**AIM:**
Output nothing but the number of lines that include the word "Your".

**RECORD EXTRACTS:**
>>>>
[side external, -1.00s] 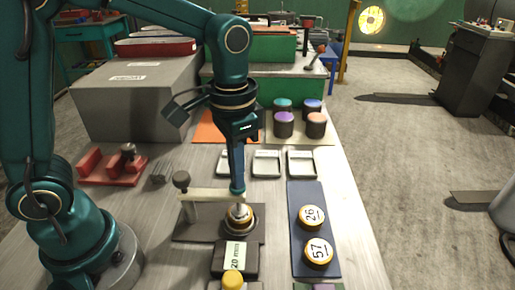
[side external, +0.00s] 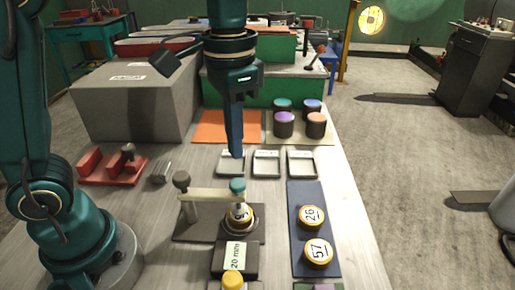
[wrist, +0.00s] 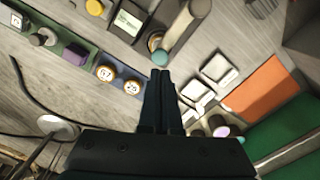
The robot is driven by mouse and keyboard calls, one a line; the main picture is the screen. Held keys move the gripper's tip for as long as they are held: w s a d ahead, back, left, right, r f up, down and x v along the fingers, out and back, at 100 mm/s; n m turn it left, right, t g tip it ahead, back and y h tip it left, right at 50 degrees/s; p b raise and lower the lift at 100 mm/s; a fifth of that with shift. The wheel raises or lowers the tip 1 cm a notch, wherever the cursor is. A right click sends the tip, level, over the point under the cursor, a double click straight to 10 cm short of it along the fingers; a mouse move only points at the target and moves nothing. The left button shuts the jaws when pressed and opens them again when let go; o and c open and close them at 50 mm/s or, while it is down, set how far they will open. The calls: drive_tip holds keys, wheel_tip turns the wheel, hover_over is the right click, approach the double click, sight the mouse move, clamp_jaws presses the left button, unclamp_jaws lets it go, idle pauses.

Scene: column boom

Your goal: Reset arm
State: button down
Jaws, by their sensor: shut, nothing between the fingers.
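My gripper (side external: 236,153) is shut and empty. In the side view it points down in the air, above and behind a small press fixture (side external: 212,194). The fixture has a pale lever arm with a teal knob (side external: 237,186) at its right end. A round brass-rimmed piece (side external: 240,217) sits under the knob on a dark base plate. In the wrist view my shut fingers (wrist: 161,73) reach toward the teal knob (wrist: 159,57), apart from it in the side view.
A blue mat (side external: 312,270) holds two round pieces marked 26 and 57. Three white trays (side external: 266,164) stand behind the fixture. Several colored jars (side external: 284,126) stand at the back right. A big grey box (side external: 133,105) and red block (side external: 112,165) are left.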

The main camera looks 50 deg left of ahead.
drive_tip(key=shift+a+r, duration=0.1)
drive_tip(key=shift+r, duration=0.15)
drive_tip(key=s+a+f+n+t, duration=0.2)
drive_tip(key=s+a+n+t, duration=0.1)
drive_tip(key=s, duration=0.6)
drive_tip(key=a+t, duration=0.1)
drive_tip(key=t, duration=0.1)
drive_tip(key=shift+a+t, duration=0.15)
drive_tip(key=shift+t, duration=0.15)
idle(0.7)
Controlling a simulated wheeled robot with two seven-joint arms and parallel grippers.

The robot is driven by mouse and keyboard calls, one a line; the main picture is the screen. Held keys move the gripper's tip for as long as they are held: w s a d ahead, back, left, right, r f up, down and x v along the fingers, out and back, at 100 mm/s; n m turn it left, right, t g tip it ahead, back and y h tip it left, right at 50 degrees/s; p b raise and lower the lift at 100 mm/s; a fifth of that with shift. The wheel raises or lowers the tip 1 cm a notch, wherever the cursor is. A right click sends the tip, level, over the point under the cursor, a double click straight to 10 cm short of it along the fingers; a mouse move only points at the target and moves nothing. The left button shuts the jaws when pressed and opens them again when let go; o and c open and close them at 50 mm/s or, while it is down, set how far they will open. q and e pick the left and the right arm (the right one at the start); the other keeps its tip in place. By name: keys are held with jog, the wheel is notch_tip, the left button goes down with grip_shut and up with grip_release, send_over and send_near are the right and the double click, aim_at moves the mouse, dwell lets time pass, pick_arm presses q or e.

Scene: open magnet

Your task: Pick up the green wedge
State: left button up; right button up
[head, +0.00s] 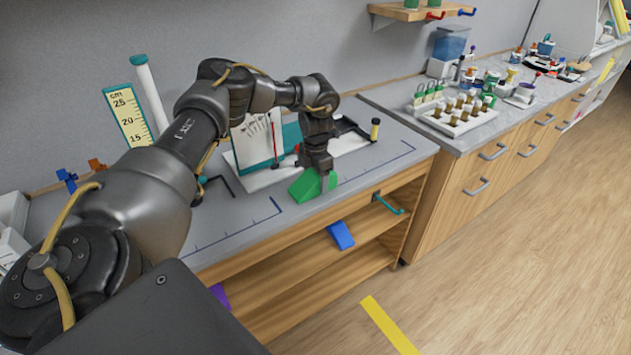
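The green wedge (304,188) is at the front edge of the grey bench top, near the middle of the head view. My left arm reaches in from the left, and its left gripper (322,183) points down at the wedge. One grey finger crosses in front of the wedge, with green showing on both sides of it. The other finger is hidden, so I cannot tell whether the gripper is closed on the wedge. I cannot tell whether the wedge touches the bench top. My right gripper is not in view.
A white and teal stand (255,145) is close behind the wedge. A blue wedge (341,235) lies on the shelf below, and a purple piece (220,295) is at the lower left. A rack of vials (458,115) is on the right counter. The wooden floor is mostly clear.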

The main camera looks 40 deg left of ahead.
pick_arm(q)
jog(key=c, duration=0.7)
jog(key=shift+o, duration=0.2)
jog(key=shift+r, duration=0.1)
<<<<
**EXERCISE SOLUTION:**
2